Exercise aim ::
Retype all the records with nothing changed.

Robot trajectory data ::
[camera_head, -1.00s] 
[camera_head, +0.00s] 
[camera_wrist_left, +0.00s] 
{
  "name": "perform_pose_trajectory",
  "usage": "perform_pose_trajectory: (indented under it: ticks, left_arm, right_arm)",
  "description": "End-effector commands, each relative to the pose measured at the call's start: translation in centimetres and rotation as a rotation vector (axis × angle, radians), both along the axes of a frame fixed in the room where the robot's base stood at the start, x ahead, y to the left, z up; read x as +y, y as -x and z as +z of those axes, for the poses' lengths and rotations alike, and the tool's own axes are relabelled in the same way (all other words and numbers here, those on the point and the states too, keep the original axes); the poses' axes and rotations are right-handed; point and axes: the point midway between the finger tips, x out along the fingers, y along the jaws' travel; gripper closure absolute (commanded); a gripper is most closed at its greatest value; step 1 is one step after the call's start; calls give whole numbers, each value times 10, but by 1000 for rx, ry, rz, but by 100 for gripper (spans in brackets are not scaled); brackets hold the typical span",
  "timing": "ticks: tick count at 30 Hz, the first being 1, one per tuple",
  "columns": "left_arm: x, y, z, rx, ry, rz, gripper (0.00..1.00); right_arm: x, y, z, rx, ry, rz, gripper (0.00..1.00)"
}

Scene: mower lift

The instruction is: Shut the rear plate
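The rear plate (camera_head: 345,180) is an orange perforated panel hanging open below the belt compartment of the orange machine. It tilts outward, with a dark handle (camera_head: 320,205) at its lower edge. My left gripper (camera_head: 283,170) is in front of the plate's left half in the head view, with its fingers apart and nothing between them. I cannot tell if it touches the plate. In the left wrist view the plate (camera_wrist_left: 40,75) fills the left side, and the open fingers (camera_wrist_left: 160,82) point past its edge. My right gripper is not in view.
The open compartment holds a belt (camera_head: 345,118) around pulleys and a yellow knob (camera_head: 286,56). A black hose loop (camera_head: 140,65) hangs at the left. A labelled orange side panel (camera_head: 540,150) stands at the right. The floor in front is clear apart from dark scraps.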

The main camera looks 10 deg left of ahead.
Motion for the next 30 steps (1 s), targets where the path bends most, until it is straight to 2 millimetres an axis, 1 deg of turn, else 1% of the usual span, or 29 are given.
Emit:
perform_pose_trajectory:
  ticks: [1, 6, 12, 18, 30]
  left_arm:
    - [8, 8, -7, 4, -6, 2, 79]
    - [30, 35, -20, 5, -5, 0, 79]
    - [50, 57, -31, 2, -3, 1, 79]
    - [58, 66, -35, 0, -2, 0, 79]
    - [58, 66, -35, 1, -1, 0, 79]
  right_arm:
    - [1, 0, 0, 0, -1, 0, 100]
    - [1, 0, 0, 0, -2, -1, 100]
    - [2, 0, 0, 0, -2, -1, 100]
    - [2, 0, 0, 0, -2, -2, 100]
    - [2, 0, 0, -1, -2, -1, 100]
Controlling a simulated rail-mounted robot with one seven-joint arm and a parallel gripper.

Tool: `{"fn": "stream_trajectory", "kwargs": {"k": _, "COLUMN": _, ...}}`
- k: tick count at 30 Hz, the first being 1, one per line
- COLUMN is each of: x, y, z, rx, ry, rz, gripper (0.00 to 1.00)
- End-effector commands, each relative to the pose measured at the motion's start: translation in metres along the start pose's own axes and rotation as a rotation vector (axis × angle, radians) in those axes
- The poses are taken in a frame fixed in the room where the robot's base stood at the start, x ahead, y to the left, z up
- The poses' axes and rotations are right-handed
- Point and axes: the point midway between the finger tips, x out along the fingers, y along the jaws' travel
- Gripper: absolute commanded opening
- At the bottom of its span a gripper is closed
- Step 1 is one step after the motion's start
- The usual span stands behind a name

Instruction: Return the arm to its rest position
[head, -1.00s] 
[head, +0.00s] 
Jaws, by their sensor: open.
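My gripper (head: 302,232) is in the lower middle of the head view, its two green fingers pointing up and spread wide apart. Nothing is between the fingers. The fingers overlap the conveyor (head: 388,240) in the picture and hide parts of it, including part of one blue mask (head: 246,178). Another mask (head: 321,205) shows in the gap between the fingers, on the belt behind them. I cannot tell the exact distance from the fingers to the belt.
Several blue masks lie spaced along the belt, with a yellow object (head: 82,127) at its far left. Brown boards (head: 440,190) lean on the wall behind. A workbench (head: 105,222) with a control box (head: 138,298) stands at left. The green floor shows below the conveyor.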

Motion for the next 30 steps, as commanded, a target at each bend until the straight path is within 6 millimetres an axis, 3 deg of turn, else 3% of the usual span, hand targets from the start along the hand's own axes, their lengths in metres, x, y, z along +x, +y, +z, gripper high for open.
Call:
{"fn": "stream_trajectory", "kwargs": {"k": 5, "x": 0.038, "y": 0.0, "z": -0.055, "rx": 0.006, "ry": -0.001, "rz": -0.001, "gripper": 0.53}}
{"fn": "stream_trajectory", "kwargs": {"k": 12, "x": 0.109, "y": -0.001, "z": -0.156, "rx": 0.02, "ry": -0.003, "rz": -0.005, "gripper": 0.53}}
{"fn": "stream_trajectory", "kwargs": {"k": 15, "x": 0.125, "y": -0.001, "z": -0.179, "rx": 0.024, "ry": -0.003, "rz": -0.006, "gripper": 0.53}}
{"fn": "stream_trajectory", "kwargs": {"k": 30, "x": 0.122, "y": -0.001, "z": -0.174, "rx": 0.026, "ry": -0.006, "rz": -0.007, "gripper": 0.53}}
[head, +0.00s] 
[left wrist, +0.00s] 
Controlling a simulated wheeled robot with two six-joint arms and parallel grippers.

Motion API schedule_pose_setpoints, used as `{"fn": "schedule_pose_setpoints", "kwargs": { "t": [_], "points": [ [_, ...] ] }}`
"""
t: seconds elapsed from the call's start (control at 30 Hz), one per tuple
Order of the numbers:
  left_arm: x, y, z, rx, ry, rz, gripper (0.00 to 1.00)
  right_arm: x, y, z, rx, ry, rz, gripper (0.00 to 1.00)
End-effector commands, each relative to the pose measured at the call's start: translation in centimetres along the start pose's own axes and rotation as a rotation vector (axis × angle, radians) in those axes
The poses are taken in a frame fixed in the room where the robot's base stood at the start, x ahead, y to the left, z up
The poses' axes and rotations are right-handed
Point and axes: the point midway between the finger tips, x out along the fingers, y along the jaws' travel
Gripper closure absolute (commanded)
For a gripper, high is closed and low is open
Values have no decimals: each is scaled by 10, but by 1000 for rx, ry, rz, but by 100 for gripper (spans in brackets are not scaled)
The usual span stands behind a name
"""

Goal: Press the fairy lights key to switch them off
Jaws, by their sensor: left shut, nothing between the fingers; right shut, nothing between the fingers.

Written solution ::
[camera_head, -1.00s] 
[camera_head, +0.00s] 
[camera_wrist_left, +0.00s] 
{
  "name": "perform_pose_trajectory",
  "usage": "perform_pose_trajectory: (indented under it: ticks, left_arm, right_arm)",
  "description": "End-effector commands, each relative to the pose measured at the call's start: translation in centimetres and rotation as a rotation vector (axis × angle, radians), both along the axes of a frame fixed in the room where the robot's base stood at the start, x ahead, y to the left, z up; read x as +y, y as -x and z as +z of those axes, for the poses' lengths and rotations alike, and the tool's own axes are relabelled in the same way (all other words and numbers here, those on the point and the states too, keep the original axes); the poses' axes and rotations are right-handed; point and axes: the point midway between the finger tips, x out along the fingers, y along the jaws' travel; gripper closure absolute (commanded); a gripper is most closed at its greatest value; step 1 is one step after the call's start; calls give whole numbers, each value times 10, but by 1000 for rx, ry, rz, but by 100 for gripper (spans in brackets are not scaled); brackets hold the typical span",
  "timing": "ticks: tick count at 30 Hz, the first being 1, one per tuple",
  "columns": "left_arm: x, y, z, rx, ry, rz, gripper (0.00..1.00); right_arm: x, y, z, rx, ry, rz, gripper (0.00..1.00)"
}

Scene: mower lift

The instruction is: Shut the rear plate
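The rear plate (camera_head: 345,180) is an orange perforated panel hanging open below the belt compartment of the orange machine. It tilts outward, with a dark handle (camera_head: 320,205) at its lower edge. My left gripper (camera_head: 283,170) is in front of the plate's left half in the head view, with its fingers apart and nothing between them. I cannot tell if it touches the plate. In the left wrist view the plate (camera_wrist_left: 40,75) fills the left side, and the open fingers (camera_wrist_left: 160,82) point past its edge. My right gripper is not in view.
The open compartment holds a belt (camera_head: 345,118) around pulleys and a yellow knob (camera_head: 286,56). A black hose loop (camera_head: 140,65) hangs at the left. A labelled orange side panel (camera_head: 540,150) stands at the right. The floor in front is clear apart from dark scraps.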

The main camera looks 10 deg left of ahead.
Motion for the next 30 steps (1 s), targets where the path bends most, until it is straight to 2 millimetres an axis, 1 deg of turn, else 1% of the usual span, or 29 are given.
Emit:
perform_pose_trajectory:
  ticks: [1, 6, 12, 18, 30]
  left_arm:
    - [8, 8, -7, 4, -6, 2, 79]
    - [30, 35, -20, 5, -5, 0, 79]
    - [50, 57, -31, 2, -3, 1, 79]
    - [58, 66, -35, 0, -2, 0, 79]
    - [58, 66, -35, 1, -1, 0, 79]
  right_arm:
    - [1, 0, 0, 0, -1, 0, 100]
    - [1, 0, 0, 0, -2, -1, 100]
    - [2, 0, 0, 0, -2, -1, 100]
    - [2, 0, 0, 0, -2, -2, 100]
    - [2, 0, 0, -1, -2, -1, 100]
Controlling a simulated rail-mounted robot with one seven-joint arm and a parallel gripper.

Tool: `{"fn": "stream_trajectory", "kwargs": {"k": _, "COLUMN": _, ...}}`
- k: tick count at 30 Hz, the first being 1, one per line
- COLUMN is each of: x, y, z, rx, ry, rz, gripper (0.00 to 1.00)
- End-effector commands, each relative to the pose measured at the motion's start: translation in metres along the start pose's own axes and rotation as a rotation vector (axis × angle, radians) in those axes
- The poses are taken in a frame fixed in the room where the robot's base stood at the start, x ahead, y to the left, z up
- The poses' axes and rotations are right-handed
- Point and axes: the point midway between the finger tips, x out along the fingers, y along the jaws' travel
- Gripper: absolute commanded opening
- At the bottom of its span a gripper is closed
- Step 1 is one step after the motion's start
- The usual span stands behind a name

Instruction: Return the arm to its rest position
[head, -1.00s] 
[head, +0.00s] 
Jaws, by their sensor: open.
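My gripper (head: 302,232) is in the lower middle of the head view, its two green fingers pointing up and spread wide apart. Nothing is between the fingers. The fingers overlap the conveyor (head: 388,240) in the picture and hide parts of it, including part of one blue mask (head: 246,178). Another mask (head: 321,205) shows in the gap between the fingers, on the belt behind them. I cannot tell the exact distance from the fingers to the belt.
Several blue masks lie spaced along the belt, with a yellow object (head: 82,127) at its far left. Brown boards (head: 440,190) lean on the wall behind. A workbench (head: 105,222) with a control box (head: 138,298) stands at left. The green floor shows below the conveyor.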

Motion for the next 30 steps, as commanded, a target at each bend until the straight path is within 6 millimetres an axis, 3 deg of turn, else 3% of the usual span, hand targets from the start along the hand's own axes, their lengths in metres, x, y, z along +x, +y, +z, gripper high for open.
Call:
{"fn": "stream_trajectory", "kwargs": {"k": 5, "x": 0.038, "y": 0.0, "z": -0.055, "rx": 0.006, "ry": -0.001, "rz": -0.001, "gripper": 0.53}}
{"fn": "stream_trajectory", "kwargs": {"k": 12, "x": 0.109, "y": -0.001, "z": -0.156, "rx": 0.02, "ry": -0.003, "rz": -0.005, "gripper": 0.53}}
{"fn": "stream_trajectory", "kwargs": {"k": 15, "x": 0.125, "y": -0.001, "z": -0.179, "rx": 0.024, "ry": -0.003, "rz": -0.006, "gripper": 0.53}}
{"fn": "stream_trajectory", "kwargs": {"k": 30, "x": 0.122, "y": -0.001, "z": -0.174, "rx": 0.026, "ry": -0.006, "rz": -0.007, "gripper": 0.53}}
[head, +0.00s] 
[left wrist, +0.00s] 
Controlling a simulated wheeled robot with two six-joint arms and parallel grippers.

Motion API schedule_pose_setpoints, used as `{"fn": "schedule_pose_setpoints", "kwargs": { "t": [_], "points": [ [_, ...] ] }}`
"""
t: seconds elapsed from the call's start (control at 30 Hz), one per tuple
Order of the numbers:
  left_arm: x, y, z, rx, ry, rz, gripper (0.00 to 1.00)
  right_arm: x, y, z, rx, ry, rz, gripper (0.00 to 1.00)
End-effector commands, each relative to the pose measured at the call's start: translation in centimetres along the start pose's own axes and rotation as a rotation vector (axis × angle, radians) in those axes
The poses are taken in a frame fixed in the room where the robot's base stood at the start, x ahead, y to the left, z up
The poses' axes and rotations are right-handed
Point and axes: the point midway between the finger tips, x out along the fingers, y along the jaws' travel
Gripper closure absolute (commanded)
For a gripper, high is closed and low is open
Values have no decimals: each is scaled by 10, but by 1000 for rx, ry, rz, but by 100 for gripper (spans in brackets are not scaled)
The usual span stands behind a name
"""

Goal: Press the fairy lights key to switch them off
Jaws, by their sensor: left shut, nothing between the fingers; right shut, nothing between the fingers.

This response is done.